Days' Bookmark

A blog for the lifelong learner


Big Swiss and The Great Gatsby

One of my friends recommended Big Swiss by Jen Beagin to me recently, and I finished reading it yesterday. It has a cast of quirky characters that I could never have dreamed up and a setting which includes a house with a beehive inside. Oddly enough, the story felt familiar the whole time I was reading it, but I couldn’t place it until I came to the final lines of the story and closed the novel.

This book is a modern lesbian rewrite of The Great Gatsby.

Not in a bad way—I adore The Great Gatsby—but it’s still surprising how classic novels repeat themselves like this. You wouldn’t expect a novel about a transcriptionist breaking HIPAA to have sex with a married woman would have anything in common with what has been called the great American novel.

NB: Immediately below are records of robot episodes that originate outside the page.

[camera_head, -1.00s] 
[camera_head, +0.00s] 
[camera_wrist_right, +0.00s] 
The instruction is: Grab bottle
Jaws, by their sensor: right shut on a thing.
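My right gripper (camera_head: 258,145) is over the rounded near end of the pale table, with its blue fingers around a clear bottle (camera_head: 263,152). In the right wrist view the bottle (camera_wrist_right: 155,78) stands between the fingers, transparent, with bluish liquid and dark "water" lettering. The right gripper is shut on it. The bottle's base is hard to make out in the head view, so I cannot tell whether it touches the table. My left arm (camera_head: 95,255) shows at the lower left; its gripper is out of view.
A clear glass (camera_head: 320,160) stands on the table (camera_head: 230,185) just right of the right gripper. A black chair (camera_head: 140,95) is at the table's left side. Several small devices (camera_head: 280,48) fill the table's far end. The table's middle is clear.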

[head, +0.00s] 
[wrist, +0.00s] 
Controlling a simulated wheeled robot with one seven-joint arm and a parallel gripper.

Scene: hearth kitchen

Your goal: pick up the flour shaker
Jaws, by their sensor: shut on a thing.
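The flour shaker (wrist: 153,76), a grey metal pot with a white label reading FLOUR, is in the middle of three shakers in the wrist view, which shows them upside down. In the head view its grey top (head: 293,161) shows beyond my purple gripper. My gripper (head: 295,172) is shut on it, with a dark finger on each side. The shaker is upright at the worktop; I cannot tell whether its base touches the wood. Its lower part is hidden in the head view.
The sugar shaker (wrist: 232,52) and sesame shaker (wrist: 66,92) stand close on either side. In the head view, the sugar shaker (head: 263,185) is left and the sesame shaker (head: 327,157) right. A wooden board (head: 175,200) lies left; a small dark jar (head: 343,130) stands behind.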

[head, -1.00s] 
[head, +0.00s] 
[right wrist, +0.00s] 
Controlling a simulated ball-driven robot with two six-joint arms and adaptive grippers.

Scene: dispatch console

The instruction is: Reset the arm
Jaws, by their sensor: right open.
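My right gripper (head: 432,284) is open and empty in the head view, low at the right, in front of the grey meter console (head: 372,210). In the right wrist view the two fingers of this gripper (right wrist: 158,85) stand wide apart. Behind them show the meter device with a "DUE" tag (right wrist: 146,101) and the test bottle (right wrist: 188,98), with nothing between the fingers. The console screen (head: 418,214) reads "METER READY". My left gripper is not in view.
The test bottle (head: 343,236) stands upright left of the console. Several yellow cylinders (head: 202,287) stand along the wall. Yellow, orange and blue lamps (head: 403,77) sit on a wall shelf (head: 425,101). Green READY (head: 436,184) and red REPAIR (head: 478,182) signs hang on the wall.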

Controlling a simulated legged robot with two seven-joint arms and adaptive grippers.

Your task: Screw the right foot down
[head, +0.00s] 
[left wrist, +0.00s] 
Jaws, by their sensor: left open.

Let’s start off with the names. Big and Great are synonyms, and the protagonist of Big Swiss is actually named Greta. Both James Gatz and Greta Work take on false names and identities, Jay Gatsby and Rebekah Graves respectively, to both deceive and woo their love interests. They pretend to be more than what they are, or at least different, as if who they are normally is not enough.

Their love interests are Daisy and Flavia. Both beautiful young women, both married to rich men, both living in the “better” part of town than our protagonists. They find themselves caught between the rich life promised by fidelity and the excitement of cavorting with the protagonists. And, spoiler alert, they both stay with their husbands in the end.

You have to wonder what this all says about the American Dream and romance. Don’t be fake? Don’t lie to your lover? I recall in Big Swiss that Flavia actually noticed Greta’s beauty before they began talking. Maybe there was always the chance of romance between them, and it was the lie that led to Greta’s downfall.

I wish there were some big takeaway I could get from this comparison and from the book, but I don’t feel that I have learned more about the world or myself. Still, the book made me laugh a few times, so I’d give it a solid 3 out of 5 stars.